The European Commission on Monday approved, under EU state aid rules, Cyprus’ controversial Estia scheme to support private households and small businesses that have encountered difficulties in repaying mortgage loans and risk losing their primary residence.
The scheme, which the commission said has an annual budget of around €33 million, sets strict eligibility criteria in terms of the value of the primary residence and income of the borrower to ensure it is targeted at those in need.
Earlier this month the cabinet gave the nod for minor tweaks to the scheme to appease detractors but the EU and the International Monetary Fund (IMF) said within the past few days the scheme still contained a ‘moral hazard’.
Finance minister Harris Georgiades, said the tweaks, related to the eligibility criteria did not alter Estia’s substance or philosophy, but made it “fairer and more functional”.
To be eligible, a household’s annual net gross income must not exceed €60,000 for couples with four dependents or more; €55,000 for a couple with three dependents; €50,000 with two dependents; €45,000 with one dependent; €35,000 with no dependents; and €20,000 for single persons.
Previously, all households (irrespective of dependents) with an annual income of up to €50,000 had been eligible. Additionally, under the updated criteria, a household’s net assets, excluding the primary residence, cannot be more than 80 per cent of the market value of the primary residence. The cap on the value of the other assets is €250,000.
During the first seven years of repayment of a restructured loan, a floating interest rate will be charged, based on the six-month Euribor rate plus 2.50 per cent. The aggregate interest rate (six-month Euribor plus margin) of a restructured loan cannot be greater than 3.5 per cent.
If the borrower stops servicing their loan, it is foreseen that the bank initiates the foreclosure of the property.
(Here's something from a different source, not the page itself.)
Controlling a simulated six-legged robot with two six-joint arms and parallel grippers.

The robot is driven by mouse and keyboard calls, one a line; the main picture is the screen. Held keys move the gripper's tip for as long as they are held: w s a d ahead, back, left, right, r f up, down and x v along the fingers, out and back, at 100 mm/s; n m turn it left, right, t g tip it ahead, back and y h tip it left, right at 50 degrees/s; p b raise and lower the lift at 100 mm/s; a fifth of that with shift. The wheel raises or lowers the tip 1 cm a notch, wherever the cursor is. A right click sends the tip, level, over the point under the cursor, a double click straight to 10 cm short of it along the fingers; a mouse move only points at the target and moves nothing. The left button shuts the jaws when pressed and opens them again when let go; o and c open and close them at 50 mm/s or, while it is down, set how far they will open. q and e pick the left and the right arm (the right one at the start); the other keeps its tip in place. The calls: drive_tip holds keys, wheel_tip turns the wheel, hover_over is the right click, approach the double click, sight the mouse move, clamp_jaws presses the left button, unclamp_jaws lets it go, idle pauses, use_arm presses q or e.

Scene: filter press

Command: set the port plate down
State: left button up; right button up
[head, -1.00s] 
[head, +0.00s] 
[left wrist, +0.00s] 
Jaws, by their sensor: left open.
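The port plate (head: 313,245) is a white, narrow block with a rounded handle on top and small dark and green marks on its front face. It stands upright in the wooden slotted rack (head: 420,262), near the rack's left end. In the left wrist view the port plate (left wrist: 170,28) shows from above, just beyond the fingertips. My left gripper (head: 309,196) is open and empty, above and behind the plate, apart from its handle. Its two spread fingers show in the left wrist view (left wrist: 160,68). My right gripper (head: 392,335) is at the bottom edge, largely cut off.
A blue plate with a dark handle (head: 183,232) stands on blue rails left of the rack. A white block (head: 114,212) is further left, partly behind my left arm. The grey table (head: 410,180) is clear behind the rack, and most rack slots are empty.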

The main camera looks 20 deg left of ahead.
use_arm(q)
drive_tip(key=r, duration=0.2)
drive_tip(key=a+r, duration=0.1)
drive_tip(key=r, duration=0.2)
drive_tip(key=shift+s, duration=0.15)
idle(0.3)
All participating banks will have to restructure the loans of eligible borrowers along the same requirements defined by the state.
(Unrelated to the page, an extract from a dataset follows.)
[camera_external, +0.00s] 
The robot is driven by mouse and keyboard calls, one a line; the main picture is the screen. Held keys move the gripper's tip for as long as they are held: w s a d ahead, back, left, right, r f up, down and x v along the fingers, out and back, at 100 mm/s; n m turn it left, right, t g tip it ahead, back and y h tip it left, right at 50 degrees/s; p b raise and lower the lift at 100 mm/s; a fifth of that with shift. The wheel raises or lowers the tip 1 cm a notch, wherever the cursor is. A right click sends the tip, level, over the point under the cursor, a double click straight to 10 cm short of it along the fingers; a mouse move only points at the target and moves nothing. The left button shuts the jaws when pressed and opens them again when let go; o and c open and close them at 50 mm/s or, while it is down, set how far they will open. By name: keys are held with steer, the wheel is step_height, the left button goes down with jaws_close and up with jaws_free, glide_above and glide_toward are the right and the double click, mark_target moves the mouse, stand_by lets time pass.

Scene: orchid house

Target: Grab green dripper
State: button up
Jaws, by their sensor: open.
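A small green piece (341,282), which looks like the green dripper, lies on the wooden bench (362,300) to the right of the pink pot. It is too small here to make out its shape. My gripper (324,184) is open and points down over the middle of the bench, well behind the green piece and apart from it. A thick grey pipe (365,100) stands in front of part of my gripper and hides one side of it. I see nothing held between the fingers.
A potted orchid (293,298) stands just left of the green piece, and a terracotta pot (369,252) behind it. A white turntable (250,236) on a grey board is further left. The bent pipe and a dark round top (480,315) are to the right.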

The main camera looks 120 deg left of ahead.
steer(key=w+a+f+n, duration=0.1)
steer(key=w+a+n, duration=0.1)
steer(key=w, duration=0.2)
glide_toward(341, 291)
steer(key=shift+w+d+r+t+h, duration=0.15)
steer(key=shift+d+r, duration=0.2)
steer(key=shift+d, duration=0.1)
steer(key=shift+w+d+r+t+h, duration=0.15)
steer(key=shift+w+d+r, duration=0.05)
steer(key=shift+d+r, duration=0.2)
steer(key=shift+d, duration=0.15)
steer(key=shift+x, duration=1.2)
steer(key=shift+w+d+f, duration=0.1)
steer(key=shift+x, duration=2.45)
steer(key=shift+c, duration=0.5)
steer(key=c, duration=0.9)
The EU Commission said on Monday it concluded that, with respect to individuals and micro companies, the measure did not involve any state aid.
With respect to the banks that issued the loans, the Commission found that the scheme would provide an indirect advantage because it increases the amount of repayment the banks are likely to receive from the non-performing loans.
At the same time, its assessment showed that this indirect aid “would not create undue distortions of competition because the aid is limited to what is necessary to achieve its objective of ensuring that borrowers do not lose the house in which they live”.
Moreover, since all mortgage lenders established in Cyprus were able to participate in the scheme, it was non-discriminatory among banks, it added.
“The Commission has therefore concluded that the scheme is well-targeted and limited in time and scope as required by EU rules,” a statement said.
“Finally, the scheme is expected to contribute to reduce the high burden of non-performing loans in the Cypriot banking sector.”
Despite not constituting state aid under EU rules, the Estia scheme’s detractors say it will benefit strategic defaulters. Those detractors still include the IMF, which issued its latest review on Cyprus earlier Monday. In it, the IMF recommended that to limit moral hazard, Estia should be better targeted and based on appropriate assessment of borrowers’ capacity to repay.
Similar sentiments were expressed by the European Central Bank and the EU Commission itself only last Friday in Cyprus’ Autumn report.
The Commission and the ECB warned that despite the amendments to the eligibility criteria “there are still concerns about moral hazard and fairness, in particular concerning potential strategic defaulters.
“The proposed Estia scheme raised a number of concerns. First, it rewards borrowers for non-payment in the past. Second, some borrowers with sufficient wealth to cover their past-due loans might be eligible. Third, the scheme did not distinguish between households with different incomes. Fourth, a similar temporary scheme was introduced in 2016, undermining the credibility of the claim that the current scheme is one-off,” the report said.
“Putting these together, there is a concern that certain borrowers may interpret the introduction of such a generous scheme as a reason to stop paying, or continue not paying (i.e. moral hazard).”
To further mitigate such concerns, it was crucial that the foreclosure procedure was promptly initiated upon re-default under the scheme and towards the remaining defaulted borrowers outside the scheme, the report said.
On the other hand, it added that the introduction of such a scheme was seen by both the authorities and the banks as instrumental to increasing banks access to the borrowers’ information, as the applicants will have to disclose their wealth and income position, and allow banks to enforce their payment claims by making use of the foreclosure procedure and by overcoming stigma issues, and also ultimately helping Cypriot banks with NPLs resolution.